## START Provided information
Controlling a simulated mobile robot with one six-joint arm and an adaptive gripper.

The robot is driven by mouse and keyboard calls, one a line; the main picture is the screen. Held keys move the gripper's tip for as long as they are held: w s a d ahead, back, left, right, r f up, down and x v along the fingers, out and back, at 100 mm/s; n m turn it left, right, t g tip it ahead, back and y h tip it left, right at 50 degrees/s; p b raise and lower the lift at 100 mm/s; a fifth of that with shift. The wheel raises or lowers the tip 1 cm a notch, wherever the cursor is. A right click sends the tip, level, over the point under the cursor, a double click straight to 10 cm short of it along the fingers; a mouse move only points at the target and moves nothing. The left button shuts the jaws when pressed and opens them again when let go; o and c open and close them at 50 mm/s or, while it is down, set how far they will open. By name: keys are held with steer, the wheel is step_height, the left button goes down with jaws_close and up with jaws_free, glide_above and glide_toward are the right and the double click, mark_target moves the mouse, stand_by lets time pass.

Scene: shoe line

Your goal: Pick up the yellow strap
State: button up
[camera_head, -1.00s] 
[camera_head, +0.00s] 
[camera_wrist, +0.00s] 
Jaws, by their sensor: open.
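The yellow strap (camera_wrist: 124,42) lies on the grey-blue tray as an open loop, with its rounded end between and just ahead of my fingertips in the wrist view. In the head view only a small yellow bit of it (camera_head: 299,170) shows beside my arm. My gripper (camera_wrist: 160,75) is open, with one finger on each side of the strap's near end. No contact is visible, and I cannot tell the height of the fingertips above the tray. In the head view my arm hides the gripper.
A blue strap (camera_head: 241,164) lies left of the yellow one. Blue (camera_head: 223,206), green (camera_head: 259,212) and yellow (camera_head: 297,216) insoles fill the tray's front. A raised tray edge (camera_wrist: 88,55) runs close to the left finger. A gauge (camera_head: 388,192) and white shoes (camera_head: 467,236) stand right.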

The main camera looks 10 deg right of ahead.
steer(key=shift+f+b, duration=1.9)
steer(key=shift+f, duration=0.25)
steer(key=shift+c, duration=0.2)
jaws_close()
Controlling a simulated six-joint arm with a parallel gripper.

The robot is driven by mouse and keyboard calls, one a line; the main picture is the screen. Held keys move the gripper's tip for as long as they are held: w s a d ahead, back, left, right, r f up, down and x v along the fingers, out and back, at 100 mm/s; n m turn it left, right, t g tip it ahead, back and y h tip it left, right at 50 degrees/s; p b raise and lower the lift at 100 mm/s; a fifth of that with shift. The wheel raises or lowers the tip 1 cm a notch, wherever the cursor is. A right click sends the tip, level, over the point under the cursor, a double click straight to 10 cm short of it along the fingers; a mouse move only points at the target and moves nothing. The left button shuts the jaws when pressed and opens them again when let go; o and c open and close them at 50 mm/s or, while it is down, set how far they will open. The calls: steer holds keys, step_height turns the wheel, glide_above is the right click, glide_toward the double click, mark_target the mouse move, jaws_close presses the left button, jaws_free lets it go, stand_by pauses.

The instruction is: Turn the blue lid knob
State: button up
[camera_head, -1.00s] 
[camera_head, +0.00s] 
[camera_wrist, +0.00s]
## END Provided information
**Do this**
Copy each line in the data that holds the word "joint".

**Correct result**
Controlling a simulated mobile robot with one six-joint arm and an adaptive gripper.
Controlling a simulated six-joint arm with a parallel gripper.

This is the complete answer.